● OBJECTIVE
Look below for the line containing "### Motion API"; from there through the line containing "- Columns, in", both lines included, please set down each line exactly and nothing else.

● DATASET CONTENT
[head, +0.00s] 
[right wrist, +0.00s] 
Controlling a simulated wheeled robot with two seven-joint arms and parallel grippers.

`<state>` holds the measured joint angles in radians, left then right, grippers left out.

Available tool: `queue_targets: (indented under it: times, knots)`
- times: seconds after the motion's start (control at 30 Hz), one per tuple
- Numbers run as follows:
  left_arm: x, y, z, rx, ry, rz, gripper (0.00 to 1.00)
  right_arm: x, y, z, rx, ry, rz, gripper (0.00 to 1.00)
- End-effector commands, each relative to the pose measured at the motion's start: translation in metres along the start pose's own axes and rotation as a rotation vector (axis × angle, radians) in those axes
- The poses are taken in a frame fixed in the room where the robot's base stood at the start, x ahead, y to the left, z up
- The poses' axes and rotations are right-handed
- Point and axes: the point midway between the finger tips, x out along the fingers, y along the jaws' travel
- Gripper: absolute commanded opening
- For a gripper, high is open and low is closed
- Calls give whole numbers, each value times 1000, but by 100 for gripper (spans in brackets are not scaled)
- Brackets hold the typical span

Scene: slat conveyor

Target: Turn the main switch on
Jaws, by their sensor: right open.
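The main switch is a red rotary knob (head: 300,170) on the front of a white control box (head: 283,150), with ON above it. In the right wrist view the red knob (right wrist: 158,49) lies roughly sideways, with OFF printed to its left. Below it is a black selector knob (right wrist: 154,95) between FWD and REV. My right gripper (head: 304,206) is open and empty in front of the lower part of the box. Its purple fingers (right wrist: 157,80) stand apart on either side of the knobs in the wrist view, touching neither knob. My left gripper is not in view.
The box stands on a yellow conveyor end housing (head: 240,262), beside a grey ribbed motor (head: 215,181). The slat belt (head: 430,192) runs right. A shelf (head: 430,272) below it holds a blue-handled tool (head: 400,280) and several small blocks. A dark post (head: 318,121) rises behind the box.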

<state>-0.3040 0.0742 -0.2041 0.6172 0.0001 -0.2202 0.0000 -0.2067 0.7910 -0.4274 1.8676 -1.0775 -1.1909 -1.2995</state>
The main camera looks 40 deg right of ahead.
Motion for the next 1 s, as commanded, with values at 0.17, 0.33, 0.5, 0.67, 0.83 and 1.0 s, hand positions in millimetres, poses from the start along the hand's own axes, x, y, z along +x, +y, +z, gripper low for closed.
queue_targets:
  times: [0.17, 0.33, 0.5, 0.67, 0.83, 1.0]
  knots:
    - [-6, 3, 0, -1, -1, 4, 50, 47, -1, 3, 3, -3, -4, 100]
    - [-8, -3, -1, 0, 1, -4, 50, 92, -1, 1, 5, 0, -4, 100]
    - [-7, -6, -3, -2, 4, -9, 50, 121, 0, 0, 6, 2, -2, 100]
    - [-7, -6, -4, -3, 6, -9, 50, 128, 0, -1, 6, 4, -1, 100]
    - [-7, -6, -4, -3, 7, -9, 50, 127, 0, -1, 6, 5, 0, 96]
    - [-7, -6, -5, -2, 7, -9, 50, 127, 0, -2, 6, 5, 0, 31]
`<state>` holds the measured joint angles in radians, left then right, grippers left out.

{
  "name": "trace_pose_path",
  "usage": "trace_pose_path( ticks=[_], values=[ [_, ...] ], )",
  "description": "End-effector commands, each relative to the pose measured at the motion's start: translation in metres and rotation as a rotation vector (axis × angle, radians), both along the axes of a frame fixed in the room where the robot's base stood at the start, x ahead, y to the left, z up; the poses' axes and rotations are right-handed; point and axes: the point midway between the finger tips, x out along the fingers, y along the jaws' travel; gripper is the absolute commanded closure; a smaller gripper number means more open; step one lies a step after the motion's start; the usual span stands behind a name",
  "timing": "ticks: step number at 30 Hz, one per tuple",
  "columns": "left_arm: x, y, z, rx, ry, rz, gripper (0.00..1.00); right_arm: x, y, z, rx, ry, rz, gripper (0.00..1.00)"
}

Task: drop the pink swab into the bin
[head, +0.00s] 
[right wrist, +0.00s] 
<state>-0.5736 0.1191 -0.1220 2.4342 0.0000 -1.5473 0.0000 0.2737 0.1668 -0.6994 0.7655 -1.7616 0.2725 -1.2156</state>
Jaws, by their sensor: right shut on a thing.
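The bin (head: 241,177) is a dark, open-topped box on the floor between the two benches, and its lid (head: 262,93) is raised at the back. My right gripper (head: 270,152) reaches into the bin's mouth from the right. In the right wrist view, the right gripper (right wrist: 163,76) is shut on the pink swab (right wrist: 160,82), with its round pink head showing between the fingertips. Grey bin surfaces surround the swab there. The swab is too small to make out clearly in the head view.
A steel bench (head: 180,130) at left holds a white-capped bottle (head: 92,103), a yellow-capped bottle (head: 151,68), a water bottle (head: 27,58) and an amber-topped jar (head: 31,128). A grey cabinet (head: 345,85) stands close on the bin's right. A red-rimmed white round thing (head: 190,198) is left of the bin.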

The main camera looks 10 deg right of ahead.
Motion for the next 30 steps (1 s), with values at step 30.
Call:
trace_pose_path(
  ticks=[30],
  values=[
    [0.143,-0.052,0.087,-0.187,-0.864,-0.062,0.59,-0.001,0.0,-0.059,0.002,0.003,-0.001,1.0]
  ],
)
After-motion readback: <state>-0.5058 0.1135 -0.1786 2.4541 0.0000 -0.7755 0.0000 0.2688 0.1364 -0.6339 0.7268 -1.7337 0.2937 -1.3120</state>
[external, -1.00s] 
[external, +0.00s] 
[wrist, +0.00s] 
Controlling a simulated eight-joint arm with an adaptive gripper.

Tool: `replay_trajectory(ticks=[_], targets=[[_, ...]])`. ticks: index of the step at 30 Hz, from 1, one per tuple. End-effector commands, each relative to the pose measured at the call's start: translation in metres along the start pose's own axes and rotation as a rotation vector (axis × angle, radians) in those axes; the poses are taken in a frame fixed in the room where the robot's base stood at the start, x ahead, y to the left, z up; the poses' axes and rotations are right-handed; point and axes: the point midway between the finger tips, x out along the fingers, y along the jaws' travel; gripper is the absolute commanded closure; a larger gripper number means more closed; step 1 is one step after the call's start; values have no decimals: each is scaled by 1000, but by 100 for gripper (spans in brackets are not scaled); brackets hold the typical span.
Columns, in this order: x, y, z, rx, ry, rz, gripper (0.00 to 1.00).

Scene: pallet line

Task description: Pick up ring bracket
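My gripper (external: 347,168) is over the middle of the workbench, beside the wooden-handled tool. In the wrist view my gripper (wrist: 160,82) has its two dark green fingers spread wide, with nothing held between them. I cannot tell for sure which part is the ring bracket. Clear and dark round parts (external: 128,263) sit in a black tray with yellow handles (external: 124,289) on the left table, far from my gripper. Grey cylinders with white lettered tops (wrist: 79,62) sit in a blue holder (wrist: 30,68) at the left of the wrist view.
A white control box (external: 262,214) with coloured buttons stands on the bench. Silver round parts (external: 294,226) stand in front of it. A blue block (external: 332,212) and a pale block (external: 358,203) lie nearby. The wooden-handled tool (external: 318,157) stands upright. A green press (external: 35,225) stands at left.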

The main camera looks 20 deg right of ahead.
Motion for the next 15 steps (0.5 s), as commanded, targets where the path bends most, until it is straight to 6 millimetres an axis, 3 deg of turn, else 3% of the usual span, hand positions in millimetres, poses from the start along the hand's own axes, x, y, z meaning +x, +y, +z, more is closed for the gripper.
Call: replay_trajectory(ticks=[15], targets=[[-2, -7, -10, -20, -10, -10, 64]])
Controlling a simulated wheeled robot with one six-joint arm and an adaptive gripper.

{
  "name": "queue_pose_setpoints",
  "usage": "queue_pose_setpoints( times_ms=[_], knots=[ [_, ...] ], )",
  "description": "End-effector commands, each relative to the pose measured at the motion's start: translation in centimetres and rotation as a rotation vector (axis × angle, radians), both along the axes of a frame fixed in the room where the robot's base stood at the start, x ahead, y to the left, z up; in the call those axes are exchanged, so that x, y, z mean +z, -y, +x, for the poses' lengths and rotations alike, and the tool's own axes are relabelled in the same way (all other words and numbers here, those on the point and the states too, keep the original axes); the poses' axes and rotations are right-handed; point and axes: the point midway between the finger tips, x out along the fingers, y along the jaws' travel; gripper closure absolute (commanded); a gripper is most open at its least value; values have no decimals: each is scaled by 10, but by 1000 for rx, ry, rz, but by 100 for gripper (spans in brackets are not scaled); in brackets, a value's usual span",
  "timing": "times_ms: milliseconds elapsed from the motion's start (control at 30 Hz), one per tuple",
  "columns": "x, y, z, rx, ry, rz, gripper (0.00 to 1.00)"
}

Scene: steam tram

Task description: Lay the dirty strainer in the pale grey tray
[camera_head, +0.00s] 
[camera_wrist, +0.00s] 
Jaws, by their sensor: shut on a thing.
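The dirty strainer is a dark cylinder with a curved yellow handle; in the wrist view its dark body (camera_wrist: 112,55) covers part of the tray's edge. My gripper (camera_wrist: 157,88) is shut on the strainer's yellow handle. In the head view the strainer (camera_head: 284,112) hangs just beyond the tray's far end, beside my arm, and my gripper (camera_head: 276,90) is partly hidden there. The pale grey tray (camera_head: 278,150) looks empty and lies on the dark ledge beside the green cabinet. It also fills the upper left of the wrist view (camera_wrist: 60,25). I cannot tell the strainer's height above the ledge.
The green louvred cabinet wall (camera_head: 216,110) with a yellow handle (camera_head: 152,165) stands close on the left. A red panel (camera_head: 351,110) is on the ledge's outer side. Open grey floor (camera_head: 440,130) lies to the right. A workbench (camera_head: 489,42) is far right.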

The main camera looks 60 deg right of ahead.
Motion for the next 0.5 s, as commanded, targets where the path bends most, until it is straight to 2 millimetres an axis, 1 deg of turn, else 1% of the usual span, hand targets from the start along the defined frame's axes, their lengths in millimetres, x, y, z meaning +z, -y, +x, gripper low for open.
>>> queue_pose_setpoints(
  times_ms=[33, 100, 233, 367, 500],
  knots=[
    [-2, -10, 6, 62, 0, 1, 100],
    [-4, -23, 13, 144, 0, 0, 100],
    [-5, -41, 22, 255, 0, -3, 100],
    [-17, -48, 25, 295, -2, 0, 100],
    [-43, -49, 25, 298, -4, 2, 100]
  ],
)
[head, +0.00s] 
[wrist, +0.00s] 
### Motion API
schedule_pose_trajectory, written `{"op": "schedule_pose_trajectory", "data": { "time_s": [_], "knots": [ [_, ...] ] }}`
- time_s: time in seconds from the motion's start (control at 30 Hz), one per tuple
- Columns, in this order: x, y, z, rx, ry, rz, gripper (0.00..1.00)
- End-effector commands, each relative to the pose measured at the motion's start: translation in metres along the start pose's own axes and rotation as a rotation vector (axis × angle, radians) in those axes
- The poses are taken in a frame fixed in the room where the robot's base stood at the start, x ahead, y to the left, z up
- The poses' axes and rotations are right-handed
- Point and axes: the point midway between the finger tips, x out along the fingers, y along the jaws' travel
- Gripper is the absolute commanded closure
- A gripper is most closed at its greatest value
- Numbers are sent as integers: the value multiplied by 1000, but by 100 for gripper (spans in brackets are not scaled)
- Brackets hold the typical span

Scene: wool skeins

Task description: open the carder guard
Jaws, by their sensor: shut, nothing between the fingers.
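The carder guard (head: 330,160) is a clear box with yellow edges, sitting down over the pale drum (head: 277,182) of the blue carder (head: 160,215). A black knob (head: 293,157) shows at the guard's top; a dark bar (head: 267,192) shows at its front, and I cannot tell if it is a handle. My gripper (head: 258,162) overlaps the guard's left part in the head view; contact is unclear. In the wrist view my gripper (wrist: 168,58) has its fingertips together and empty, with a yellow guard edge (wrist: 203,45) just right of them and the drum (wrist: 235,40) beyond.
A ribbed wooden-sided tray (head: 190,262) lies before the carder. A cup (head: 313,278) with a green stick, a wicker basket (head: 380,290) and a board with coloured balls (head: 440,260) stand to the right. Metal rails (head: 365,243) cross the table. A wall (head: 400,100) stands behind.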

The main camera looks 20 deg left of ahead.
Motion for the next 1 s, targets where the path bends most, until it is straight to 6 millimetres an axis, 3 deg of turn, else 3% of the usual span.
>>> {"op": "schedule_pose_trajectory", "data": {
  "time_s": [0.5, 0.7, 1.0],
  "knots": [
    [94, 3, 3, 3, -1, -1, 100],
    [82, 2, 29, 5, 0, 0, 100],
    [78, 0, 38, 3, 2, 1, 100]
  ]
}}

● TASK SOLUTION
### Motion API
schedule_pose_trajectory, written `{"op": "schedule_pose_trajectory", "data": { "time_s": [_], "knots": [ [_, ...] ] }}`
- time_s: time in seconds from the motion's start (control at 30 Hz), one per tuple
- Columns, in this order: x, y, z, rx, ry, rz, gripper (0.00..1.00)

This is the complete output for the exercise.